Swiss Finance Minister Eveline Widmer-Schlumpf says a resolution may be not far off to end a long-running dispute with the United States over Swiss banks accused of helping wealthy Americans evade billions of dollars of taxes.This content was published on May 18, 2013 - 15:51
“We are on the point of presenting a solution,” Widmer-Schlumpf told Swiss national radio on Saturday.
Several points still need to be discussed and negotiated with the US authorities, but “we hope to soon reach the end”, she declared.
The Swiss government has been in protracted talks to end US investigations into numerous Swiss banks, including Credit Suisse and Julius Baer.
The finance minister said the result would not be met by enthusiastic support by the banks, which “won’t get that for free”, but declined to elaborate on any costs or fines that banks may incur.
“It is very important that we have a solution that resolves the banks’ past,” she told the Swiss radio news programme.
The Zurich-based Tages-Anzeiger newspaper said on Saturday that the American authorities had divided Swiss banks into four categories. It said a "Deferred Prosecution Agreement" solution had been worked out for the first group (A) of 13, which included Credit Suisse and Julius Baer, together with a financial agreement or recognition of fault and a fine. A second group (B) of 20-30 banks, according to the paper, who welcomed US clients but had not been subject to legal investigations should pay to "clear the past". Banks in groups (C) and (D) were less affected, it claimed.
According to the Tages-Anzeiger, the total deal could cost banks as much as CHF10 billion.

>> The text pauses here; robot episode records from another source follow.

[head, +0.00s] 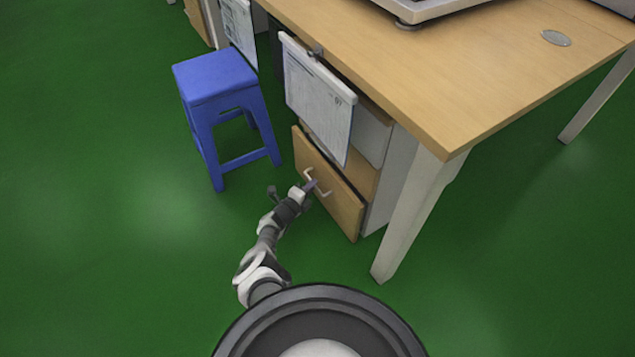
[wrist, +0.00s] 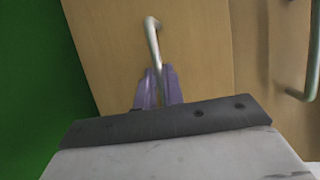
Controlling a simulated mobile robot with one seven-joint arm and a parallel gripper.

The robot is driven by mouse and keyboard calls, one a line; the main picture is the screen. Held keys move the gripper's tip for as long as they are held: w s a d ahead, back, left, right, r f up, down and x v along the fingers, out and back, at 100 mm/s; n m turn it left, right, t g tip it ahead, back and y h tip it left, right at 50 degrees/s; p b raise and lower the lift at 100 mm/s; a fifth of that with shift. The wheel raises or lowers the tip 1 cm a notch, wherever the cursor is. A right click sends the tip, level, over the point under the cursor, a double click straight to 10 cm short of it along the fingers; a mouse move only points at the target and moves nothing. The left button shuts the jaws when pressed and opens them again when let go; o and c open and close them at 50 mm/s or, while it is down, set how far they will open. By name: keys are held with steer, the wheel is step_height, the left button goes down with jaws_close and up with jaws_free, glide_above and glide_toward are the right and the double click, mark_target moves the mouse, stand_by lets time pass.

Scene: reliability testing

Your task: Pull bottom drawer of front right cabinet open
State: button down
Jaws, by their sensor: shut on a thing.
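The front right cabinet (head: 376,205) stands under the wooden desk. Its bottom drawer (head: 335,200) has a light wood front with a silver bar handle (head: 325,192), and the front stands out from the cabinet body. My gripper (head: 311,186) is at this handle, with my arm reaching up from below. In the wrist view, the purple fingers of my gripper (wrist: 158,88) are shut around the lower part of the handle (wrist: 152,42), against the wooden drawer front (wrist: 105,50). The inside of the drawer is hidden.
A blue stool (head: 222,105) stands left of the cabinet. A clipboard with paper (head: 317,100) hangs over the upper drawers. A desk leg (head: 412,215) stands close to the cabinet's right. Another handle (wrist: 312,60) shows at the right in the wrist view. Green floor in front is clear.

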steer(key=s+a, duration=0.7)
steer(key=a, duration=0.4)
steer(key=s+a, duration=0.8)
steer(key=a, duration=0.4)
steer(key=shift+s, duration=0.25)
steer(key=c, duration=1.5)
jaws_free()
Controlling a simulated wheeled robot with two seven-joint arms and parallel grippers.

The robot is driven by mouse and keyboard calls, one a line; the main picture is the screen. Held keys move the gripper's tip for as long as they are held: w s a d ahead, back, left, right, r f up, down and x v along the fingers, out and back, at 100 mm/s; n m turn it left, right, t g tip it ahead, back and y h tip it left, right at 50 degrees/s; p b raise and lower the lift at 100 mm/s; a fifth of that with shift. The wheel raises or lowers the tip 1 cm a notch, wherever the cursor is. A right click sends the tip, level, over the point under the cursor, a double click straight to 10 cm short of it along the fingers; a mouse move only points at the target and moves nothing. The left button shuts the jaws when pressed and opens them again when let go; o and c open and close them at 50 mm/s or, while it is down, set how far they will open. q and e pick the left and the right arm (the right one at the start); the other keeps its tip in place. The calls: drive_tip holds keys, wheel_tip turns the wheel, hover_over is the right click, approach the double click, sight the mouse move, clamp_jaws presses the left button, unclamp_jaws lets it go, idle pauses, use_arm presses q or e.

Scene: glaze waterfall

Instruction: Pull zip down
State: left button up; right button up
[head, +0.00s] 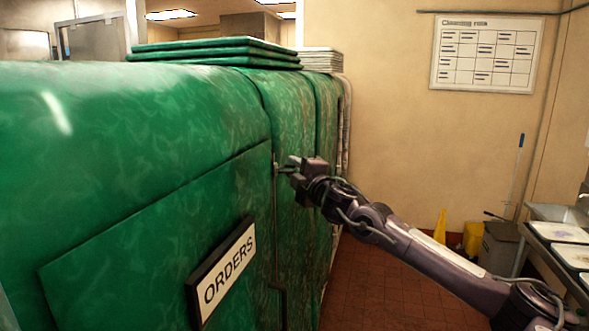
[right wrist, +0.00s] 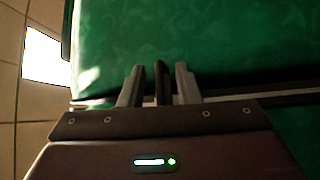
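A large green marbled cover (head: 150,120) fills the left and middle of the head view. A dark zip line (head: 275,215) runs down its near side, to the right of the flap with the ORDERS sign. My right gripper (head: 288,166) is at the upper end of that line. In the right wrist view the fingers (right wrist: 159,84) stand apart, one on each side of a dark upright tab (right wrist: 161,82), which looks like the zip pull. Narrow gaps show between tab and fingers. The zip line (right wrist: 235,98) crosses behind them. My left gripper is out of view.
The ORDERS sign (head: 229,272) hangs on the flap left of the zip. Flat green slabs (head: 215,50) lie on top. A grey bin (head: 500,248), a yellow floor sign (head: 440,226) and a counter with trays (head: 560,232) stand right. Red tiled floor (head: 375,290) is open between.

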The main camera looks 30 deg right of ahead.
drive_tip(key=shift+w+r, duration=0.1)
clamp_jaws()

Bankers such as the president of the Swiss Banking Association, Patrick Odier, are calling for a swift resolution of the tax dispute with the US, which has dragged on for several years.
The US authorities have continued to aggressively pursue Swiss banks and individuals since forcing Swiss bank UBS to pay a $780 million (CHF720 million) fine in 2009 and the Swiss government to later hand over details of thousands of the bank’s customers.
Switzerland’s oldest bank, Wegelin, was forced to break up and effectively end its 271-year existence after being caught red handed poaching tax evading clients from UBS. It pleaded guilty in January 2013 to enabling American customers to evade taxes. The bank was ordered to pay $74 million to the US. government.
Switzerland is also under attack over banking secrecy from the European Union and the G20 group of nations. Bank secrecy, which has helped Switzerland become the world's largest offshore centre with $2 trillion in assets, has come under heavy fire since the financial crisis as cash-strapped governments have sought to clamp down on tax evasion.